At a board meeting on Tuesday, the apex decision-making body for DD and All India Radio, Prasar Bharati, asked the Central Vigilance Commission (CVC) to probe the “payment of exorbitant fees”.

The board was informed that the amount was paid to government lawyers since 2007 till June this year, while between 2004 and 2007, DD’s annual legal expenditure was only around Rs 40 lakh (Rs 4 million).

The DD documents, in possession of Hindustan Times, said this violated the rule on prescribed fees for law officers hired by the organisation.

But CEO of Prasar Bharti B.S. Lalli said that the payments  were as per rules.

The Prasar Bharati board prescribed fees for a government lawyer is Rs 4,500 per hearing, whereas the documents show that the lowest amount paid was Rs 1 lakh.

The board’s decision to probe the payment was made on a complaint by DD director-general Aruna Sharma, who said six law officers were paid Rs 1.10 crore in cases related to shutting out some private channels from the DD’s direct-to-home (DTH) service.

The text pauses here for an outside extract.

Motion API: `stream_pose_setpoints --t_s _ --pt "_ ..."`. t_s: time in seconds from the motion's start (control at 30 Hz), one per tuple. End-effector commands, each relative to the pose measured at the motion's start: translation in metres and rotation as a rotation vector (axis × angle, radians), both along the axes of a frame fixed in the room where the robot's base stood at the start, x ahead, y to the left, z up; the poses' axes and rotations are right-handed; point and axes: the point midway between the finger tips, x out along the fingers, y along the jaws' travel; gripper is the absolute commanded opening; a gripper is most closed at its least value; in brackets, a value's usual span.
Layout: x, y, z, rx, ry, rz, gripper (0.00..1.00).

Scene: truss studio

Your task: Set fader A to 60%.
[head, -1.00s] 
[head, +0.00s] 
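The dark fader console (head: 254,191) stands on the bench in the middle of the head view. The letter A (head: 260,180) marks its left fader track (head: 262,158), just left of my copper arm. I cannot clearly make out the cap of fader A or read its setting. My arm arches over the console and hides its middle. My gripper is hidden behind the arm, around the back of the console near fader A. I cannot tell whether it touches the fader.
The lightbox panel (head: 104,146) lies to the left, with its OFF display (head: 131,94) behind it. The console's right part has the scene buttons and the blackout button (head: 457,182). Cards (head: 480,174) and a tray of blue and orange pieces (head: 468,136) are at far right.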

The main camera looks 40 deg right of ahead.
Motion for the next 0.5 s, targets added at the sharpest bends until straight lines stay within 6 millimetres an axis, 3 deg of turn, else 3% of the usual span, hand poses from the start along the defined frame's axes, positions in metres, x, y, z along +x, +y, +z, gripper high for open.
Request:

“So much money was spent to defend such a trivial issue,” said a DD official, not willing to be identified.

Prasar Bharati board chairman Arun Bhatnagar confirmed that the matter had been referred to the CVC for a probe. But Lalli said the probe decision was illegal since the agenda was only for the information of the board.

He said, “Three members of the board have also challenged the way the agenda item (on exorbitant fees) was introduced in the meeting.”

The documents presented before the board showed several former Supreme Court judges, including two former Chief Justices, as beneficiaries of the Rs 4.5 crore payment.

The law ministry, however, said autonomous organisations were free to hire top law officers, whose salary is paid by the government. “Every department has a fixed criterion and we don’t interfere on the fees issue,” said a senior law ministry official.